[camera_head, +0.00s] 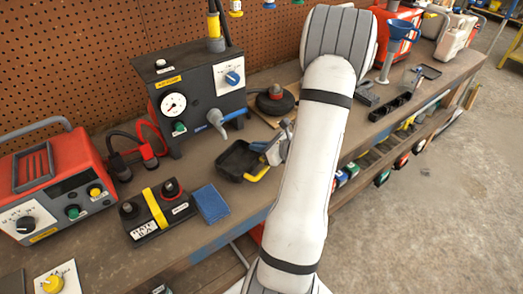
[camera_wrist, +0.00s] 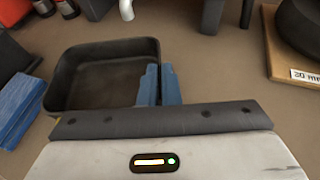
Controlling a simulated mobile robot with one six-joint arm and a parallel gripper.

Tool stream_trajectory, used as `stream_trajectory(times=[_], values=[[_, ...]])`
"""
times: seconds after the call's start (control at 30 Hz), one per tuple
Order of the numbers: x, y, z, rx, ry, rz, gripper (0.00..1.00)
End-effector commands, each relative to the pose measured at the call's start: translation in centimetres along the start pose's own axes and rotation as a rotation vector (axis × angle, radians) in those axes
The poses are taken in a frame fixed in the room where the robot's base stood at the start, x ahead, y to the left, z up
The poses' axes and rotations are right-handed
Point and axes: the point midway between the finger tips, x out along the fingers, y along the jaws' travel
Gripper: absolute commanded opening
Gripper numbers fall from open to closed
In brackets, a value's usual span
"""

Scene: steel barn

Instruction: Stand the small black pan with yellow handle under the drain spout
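The small black pan (camera_head: 238,158) lies on the bench in front of the black drain machine (camera_head: 200,90). Its yellow handle (camera_head: 257,174) points toward the front; in the wrist view it is mostly hidden behind my gripper. The wrist view shows the open pan (camera_wrist: 98,75) from above, empty. My gripper (camera_head: 272,150) is at the pan's right side; its blue fingertips (camera_wrist: 159,84) are close together, one inside the right wall and one outside. The grey spout (camera_head: 216,118) is beyond the pan's far rim; its pale end shows in the wrist view (camera_wrist: 127,10).
A blue sponge (camera_head: 211,204) lies left of the pan, near a black box with a yellow strap (camera_head: 157,208). A round black thing (camera_head: 275,98) sits on a wooden board behind my gripper. A red unit (camera_head: 55,180) stands at left. Bare bench shows around the pan.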

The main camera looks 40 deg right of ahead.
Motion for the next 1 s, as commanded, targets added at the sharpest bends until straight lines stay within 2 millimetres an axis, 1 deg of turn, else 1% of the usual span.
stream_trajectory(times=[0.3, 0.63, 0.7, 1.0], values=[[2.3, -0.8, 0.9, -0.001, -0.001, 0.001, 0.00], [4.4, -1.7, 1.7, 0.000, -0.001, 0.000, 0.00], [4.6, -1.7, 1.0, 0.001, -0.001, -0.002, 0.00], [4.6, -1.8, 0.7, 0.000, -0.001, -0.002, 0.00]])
********
The lines from the start of the data through the line that contains "Order of the" are to be returned exactly, please, with both ends included and every picture left out.

Solution to the problem
[camera_head, +0.00s] 
[camera_wrist, +0.00s] 
Controlling a simulated mobile robot with one six-joint arm and a parallel gripper.

Tool stream_trajectory, used as `stream_trajectory(times=[_], values=[[_, ...]])`
"""
times: seconds after the call's start (control at 30 Hz), one per tuple
Order of the numbers: x, y, z, rx, ry, rz, gripper (0.00..1.00)

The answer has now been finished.